▸ **Instruction**
Below are some records. Copy every line in them that holds "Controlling".

▸ **Recorded information**
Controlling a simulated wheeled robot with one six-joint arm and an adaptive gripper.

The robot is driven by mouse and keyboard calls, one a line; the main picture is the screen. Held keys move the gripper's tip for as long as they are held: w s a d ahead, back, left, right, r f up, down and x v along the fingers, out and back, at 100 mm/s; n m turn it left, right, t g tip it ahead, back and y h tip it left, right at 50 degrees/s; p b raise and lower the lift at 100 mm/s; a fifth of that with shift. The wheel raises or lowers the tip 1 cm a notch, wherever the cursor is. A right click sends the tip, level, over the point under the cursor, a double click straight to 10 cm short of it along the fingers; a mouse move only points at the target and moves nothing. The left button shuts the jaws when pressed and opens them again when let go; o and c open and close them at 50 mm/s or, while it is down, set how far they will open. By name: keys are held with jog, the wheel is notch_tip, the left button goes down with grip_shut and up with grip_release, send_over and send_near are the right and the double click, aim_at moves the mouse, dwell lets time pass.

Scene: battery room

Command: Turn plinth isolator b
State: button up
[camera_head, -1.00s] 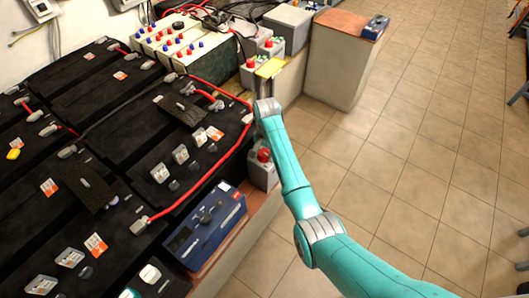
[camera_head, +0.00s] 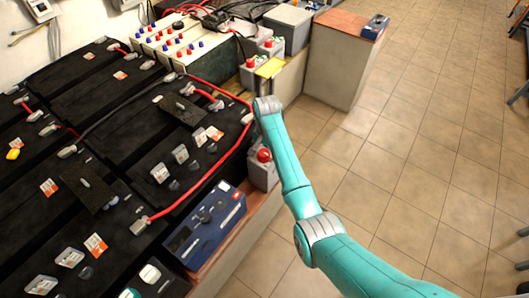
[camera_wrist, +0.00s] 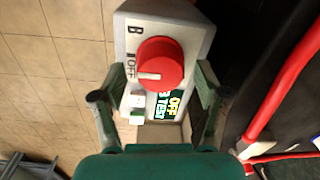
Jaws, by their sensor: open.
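Isolator B (camera_wrist: 178,18) is a pale grey box in the wrist view, with a "B" and an "OFF" mark left of its round red knob (camera_wrist: 162,58). A white pointer bar on the knob points left, toward OFF. My gripper (camera_wrist: 161,80) is open, its two dark green fingers spread either side of the box below the knob's level in the picture. I cannot tell whether they touch it. A green and white label shows between them. In the head view, a grey box with a red knob (camera_head: 264,155) beside my arm looks like this isolator; my gripper is hidden there.
Black batteries (camera_head: 135,115) fill the left, with a red cable (camera_wrist: 285,85) close right of the isolator in the wrist view. A blue instrument box (camera_head: 205,230) sits on the near ledge. Tiled floor (camera_head: 400,160) is open at right.

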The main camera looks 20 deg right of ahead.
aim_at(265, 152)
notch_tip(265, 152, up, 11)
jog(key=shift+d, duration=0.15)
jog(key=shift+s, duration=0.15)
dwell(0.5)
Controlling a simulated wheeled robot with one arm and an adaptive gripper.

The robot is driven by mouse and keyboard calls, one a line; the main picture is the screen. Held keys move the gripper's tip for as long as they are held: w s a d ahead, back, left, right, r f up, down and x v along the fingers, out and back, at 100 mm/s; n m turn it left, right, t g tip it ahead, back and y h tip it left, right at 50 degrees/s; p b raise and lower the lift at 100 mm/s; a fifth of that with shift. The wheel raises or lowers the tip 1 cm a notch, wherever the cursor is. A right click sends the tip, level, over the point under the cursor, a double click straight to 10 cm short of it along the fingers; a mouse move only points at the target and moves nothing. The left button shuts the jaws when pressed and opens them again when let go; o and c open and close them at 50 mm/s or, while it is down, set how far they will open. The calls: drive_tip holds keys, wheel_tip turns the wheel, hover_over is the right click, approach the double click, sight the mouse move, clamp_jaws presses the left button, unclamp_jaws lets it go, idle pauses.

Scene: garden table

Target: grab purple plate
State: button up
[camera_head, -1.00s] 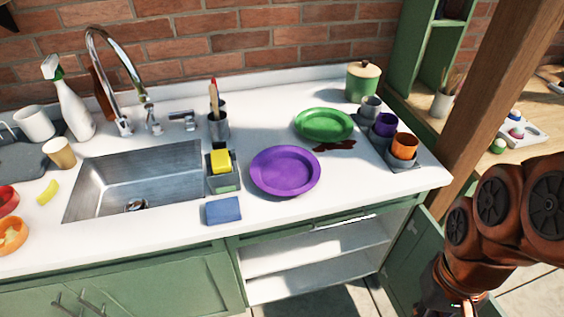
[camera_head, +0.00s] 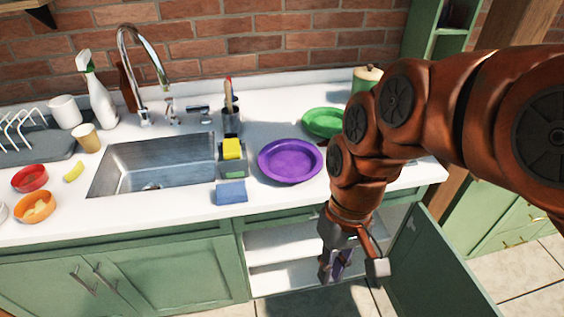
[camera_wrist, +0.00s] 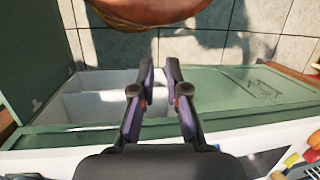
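The purple plate (camera_head: 290,161) lies flat on the white counter, right of the sink, in the head view. My gripper (camera_head: 340,268) hangs in front of the counter, lower than the plate and to its right, before the open cabinet. In the wrist view my gripper (camera_wrist: 160,72) shows two fingers spread apart with nothing between them. The plate cannot be made out in the wrist view.
A green plate (camera_head: 322,122) lies behind, partly hidden by my arm. A sponge caddy (camera_head: 232,163) and a blue cloth (camera_head: 231,192) sit left of the purple plate. The sink (camera_head: 150,165) is further left. An open green cabinet door (camera_head: 440,265) stands at the right.

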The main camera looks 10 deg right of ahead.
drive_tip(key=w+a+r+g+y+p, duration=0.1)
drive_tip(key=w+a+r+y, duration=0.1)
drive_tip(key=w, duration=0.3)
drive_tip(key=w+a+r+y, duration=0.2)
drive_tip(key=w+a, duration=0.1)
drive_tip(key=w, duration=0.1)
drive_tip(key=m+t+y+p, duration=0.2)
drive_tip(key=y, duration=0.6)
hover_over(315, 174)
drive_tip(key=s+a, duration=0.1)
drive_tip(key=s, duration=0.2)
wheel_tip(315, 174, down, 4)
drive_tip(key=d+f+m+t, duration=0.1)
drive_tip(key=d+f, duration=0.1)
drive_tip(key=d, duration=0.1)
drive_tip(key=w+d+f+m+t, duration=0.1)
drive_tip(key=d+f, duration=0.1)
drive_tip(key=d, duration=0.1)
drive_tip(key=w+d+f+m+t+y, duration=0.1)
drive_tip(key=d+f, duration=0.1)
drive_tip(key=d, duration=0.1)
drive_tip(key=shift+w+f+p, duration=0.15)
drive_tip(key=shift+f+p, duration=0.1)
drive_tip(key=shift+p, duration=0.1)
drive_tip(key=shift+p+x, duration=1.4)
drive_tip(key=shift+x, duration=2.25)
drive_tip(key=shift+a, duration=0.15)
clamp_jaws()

▸ **Result for this exercise**
Controlling a simulated wheeled robot with one six-joint arm and an adaptive gripper.
Controlling a simulated wheeled robot with one arm and an adaptive gripper.

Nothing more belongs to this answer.